In its Skeen decision, the Supreme Court found that education is a fundamental right under the Minnesota Constitution and that right is enforceable in the Courts. Funding systems which restrict that right, or which result in unequal ability to deliver the basic education required by law, are unconstitutional.

The Court wrote:
we hold that education is a fundamental right under the state constitution, not only because of its overall importance to the state but also because of the explicit language used to describe this constitutional mandate. While a fundamental right cannot be found "[a]bsent constitutional mandate," Rodriguez, 411 U.S. at 33, 93 S.Ct. at 1296, the Education Clause is a mandate, not simply a grant of power.
Unfortunately, both executive branch and legislative branches of Minnesota have failed to adhere to the requirements of Skeen. Perhaps this is because the Skeen decision has been widely misunderstood. The Skeen denied relief to the plaintiffs simply because they admitted that financial flaws existing in 1990 were not interfering with provision of the minimum required education as defined by the State.
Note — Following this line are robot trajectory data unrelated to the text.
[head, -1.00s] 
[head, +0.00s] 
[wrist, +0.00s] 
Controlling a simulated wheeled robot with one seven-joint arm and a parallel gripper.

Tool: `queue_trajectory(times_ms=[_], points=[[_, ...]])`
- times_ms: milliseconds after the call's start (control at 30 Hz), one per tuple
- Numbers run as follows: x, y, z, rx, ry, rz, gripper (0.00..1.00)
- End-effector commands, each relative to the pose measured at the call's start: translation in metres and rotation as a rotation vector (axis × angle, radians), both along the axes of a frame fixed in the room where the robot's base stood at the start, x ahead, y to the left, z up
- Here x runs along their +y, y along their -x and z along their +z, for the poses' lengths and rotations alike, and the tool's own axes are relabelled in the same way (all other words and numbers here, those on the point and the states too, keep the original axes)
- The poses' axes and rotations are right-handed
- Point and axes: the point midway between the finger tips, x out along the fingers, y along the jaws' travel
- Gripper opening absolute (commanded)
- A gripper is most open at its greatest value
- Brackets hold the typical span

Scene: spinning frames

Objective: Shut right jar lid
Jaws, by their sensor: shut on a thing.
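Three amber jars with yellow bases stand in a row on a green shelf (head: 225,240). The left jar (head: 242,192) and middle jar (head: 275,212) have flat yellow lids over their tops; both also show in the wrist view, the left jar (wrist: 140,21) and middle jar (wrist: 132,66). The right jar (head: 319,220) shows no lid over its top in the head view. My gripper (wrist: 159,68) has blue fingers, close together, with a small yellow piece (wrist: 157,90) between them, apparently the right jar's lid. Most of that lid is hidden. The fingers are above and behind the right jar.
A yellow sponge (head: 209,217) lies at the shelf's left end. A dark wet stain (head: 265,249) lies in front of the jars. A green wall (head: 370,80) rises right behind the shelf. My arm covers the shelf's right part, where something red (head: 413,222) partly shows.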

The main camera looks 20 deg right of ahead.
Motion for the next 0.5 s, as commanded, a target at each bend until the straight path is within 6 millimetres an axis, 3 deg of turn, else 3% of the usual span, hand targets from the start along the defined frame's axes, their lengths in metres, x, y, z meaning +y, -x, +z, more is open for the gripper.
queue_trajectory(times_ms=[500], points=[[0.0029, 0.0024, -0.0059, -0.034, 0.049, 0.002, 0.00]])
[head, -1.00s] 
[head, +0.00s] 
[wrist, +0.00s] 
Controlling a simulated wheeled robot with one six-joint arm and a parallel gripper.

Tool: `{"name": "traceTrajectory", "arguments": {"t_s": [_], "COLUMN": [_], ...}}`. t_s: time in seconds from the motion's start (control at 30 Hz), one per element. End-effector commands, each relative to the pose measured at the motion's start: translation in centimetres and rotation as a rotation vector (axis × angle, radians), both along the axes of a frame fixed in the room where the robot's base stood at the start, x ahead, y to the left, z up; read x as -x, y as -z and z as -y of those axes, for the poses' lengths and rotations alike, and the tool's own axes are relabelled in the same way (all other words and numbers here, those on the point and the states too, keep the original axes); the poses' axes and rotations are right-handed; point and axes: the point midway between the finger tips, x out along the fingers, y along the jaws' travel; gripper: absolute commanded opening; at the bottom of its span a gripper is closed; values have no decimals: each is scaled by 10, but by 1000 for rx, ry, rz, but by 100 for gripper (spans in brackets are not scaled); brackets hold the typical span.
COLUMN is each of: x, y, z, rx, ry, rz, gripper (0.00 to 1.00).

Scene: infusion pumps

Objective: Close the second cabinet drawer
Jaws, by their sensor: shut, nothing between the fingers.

The plaintiff districts in Skeen were compelled to make this admission – that they could deliver the basic education mandates of the State – because in 1990 the State of Minnesota had no minimum proficiency requirements. In 1990, a local district could lawfully graduate students who were functionally illiterate, and many did. The only State requirements in Minnesota were that a local district offer a basic curriculum, not that all students must be educated to proficiency.

Having admitted that they could comply with the minimal state education requirements, the plaintiff districts in Skeen instead claimed that their districts were required to pay a slightly higher mil rate to fund optional school programs desired by their local district. At that time, local school districts were providing these extra optional programs through a system of “excess levies.” The name excess levy signified the fact that the voters were being asked to endorse extra education beyond that required by state law. This fact is fundamental to an understanding of why Minnesota’s current funding system is constitutionally deficient. The current system underfunds mandated programs, and the underfunding is not fairly distributed. Some districts have sufficient funding to provide all students with an education which meets state proficiency standards, and others do not. Almost all districts are forced to try to raise funding, not for extras, but to keep basic necessary programs, and in some districts voters are denying children in their community the funding that clearly is required to supply a basic education. This is not a mere equal taxation issue: it runs to the very core of what the Constitution protects.

While there are many examples of the current failure to fund mandated programs, there is no more obvious example than the gross failure to fund the cost of state mandated special education. This system, which is scheduled to inflict an annual $700 million dollars of unfunded deficit on local districts, and to spread that deficit unequally, has no justification whatsoever. It must be completely eliminated by any system that you propose, or what you propose will violate the Constitution.